***** Supplied material *****

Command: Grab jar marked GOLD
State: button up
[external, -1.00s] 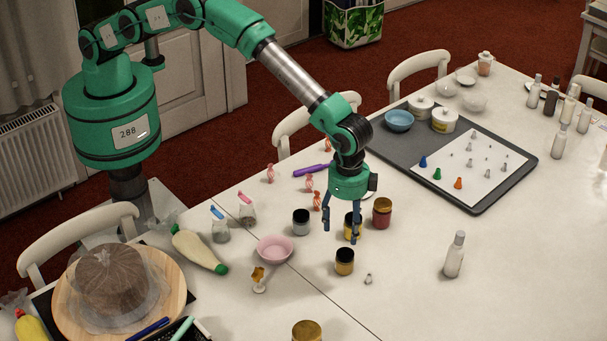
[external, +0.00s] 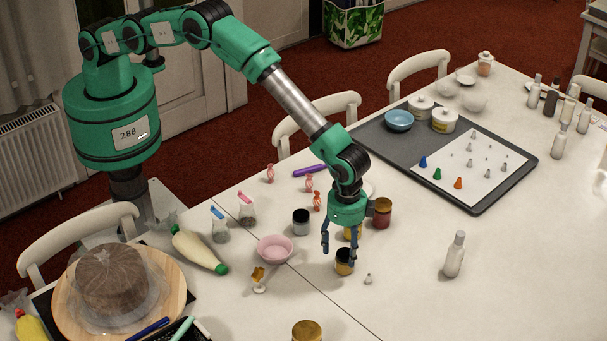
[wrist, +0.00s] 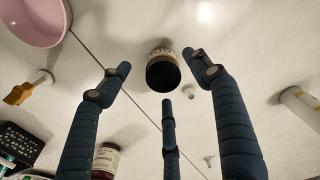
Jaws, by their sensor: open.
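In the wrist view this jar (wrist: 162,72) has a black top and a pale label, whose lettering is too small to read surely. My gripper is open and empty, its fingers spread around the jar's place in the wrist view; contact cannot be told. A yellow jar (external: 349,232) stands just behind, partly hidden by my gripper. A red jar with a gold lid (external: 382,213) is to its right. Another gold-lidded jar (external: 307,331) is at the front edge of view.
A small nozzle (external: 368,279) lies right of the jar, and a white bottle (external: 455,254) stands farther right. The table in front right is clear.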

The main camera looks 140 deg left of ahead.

*****

__Aim__
Give back exactly the lines from the first line of the data through the line with "[wrist, +0.00s]", pictures excluded.

__Exercise result__
Command: Grab jar marked GOLD
State: button up
[external, -1.00s] 
[external, +0.00s] 
[wrist, +0.00s] 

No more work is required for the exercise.